Subject: Re: Macro-writing in CL
From: rpw3@rigden.engr.sgi.com (Rob Warnock)
Date: 8 Jun 2001 04:25:01 GMT
Newsgroups: comp.lang.lisp
Message-ID: <9fpk2t$evaa6$1@fido.engr.sgi.com>
Kent M Pitman  <pitman@world.std.com> wrote:
+---------------
| Duane Rettig <duane@franz.com> writes:
| > For example, the fact that the CL community does not care to
| > continue developing their macro system and the scheme community
| > does, suggests to me that the scheme community is dissatisfied with
| > their macro system, whereas the CL community is satisfied with theirs.
| 
| I think this is a good point.
| 
| I think the Scheme community is puzzled by the fact that CL doesn't
| have a hygienic macro system and yet doesn't run into all kinds of
| problems as a result.
+---------------

Confession: I happen to program in both CL & Scheme and, as it happens,
when I write macros in Scheme I always use "defmacro", since it does the
(to me) obvious & correct thing. [Hygiene? See "gensym".]

+---------------
| There's pretty extensive experience with myriad users and multiple
| implementors over a really long time (in "contemporary programming
| language use" terms) to suggest that the reason no one is "evolving"
| the CL macro system is that it works just fine.
+---------------

That's why I've never bothered to learn R5RS macros, even though they're
"standard" and defmacro isn't. The latter is all I need; I understand what
it does; and all of the implementations of Scheme I use (and of course,
all of the CLs) have it (or something equivalent from which it can be
trivially defined).


-Rob

p.s.

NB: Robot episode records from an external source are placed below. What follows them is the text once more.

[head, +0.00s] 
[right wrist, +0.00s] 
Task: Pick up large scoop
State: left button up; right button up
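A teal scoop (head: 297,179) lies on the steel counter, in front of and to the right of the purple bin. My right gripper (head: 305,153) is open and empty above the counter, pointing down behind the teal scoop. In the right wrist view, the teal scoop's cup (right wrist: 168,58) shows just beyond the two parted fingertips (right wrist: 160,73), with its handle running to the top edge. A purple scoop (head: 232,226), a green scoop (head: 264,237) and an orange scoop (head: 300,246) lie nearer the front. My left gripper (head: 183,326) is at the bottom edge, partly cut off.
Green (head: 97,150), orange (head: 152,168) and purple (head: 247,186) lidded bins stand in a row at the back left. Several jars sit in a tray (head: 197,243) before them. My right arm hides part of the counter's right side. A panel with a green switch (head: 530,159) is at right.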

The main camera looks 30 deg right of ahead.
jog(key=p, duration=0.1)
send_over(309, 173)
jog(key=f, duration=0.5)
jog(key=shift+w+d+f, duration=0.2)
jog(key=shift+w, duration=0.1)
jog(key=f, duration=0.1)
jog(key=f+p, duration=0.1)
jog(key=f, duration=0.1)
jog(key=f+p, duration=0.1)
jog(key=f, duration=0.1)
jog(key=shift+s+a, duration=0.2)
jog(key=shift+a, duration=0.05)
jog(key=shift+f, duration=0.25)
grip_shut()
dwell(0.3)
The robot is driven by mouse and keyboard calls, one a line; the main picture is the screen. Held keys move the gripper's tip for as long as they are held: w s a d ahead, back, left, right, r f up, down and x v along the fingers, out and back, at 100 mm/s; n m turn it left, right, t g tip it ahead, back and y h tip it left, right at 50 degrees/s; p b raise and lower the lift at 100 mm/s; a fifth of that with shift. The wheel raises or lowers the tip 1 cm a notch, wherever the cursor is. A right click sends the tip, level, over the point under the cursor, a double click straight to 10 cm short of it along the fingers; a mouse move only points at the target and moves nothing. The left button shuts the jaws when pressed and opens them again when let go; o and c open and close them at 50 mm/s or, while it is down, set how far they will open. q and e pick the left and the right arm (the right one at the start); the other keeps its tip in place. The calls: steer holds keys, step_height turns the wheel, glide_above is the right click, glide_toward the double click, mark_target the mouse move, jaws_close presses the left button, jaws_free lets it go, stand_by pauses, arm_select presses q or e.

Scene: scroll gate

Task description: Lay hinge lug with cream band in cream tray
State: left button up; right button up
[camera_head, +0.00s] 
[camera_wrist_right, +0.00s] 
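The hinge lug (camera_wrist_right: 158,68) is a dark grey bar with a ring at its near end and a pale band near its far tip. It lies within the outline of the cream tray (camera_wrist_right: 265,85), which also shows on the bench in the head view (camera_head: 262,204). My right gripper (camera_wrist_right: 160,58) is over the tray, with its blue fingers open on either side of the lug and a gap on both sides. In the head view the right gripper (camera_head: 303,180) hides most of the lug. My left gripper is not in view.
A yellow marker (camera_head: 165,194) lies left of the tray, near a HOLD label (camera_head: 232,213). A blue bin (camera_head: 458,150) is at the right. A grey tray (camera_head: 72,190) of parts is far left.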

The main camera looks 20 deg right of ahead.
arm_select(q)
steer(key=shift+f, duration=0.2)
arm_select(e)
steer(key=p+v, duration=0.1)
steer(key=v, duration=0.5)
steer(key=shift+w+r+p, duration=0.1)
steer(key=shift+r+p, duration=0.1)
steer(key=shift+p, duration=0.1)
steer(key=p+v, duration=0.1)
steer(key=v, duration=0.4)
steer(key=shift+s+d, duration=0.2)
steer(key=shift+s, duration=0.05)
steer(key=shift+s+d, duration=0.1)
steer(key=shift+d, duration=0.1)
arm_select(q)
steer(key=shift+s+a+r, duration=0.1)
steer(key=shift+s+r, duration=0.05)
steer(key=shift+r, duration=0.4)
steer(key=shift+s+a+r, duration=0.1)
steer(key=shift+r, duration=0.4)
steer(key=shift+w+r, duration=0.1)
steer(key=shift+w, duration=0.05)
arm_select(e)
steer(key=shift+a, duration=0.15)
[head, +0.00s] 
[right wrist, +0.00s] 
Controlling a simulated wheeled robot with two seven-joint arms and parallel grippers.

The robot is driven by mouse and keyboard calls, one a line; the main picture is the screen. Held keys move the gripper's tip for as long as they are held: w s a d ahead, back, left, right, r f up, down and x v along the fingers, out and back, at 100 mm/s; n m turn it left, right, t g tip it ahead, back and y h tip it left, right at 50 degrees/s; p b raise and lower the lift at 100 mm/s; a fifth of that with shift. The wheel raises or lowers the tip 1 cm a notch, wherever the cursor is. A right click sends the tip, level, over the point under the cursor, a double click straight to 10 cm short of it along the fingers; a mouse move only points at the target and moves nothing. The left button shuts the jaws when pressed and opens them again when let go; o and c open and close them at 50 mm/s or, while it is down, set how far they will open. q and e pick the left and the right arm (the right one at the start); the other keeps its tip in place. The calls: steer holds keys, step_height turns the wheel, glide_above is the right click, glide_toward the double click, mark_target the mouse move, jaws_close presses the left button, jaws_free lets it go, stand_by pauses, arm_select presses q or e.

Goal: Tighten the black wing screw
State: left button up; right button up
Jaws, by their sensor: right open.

It may help that I use to code some *incredibly* complex things
in MACRO-10 (the PDP-10 assembly language) macros way back when...  ;-}
It didn't have "gensym" per se -- you had to manually construct your
own unique macro temp symbols by concatenating assembly-time counters
and local prefixes & suffixes & the like. But now that I think about it,
one could have easily written "gensym" *in* MACRO-10 macros! (I just never
would have called it that, since I hadn't been exposed to Lisp yet.)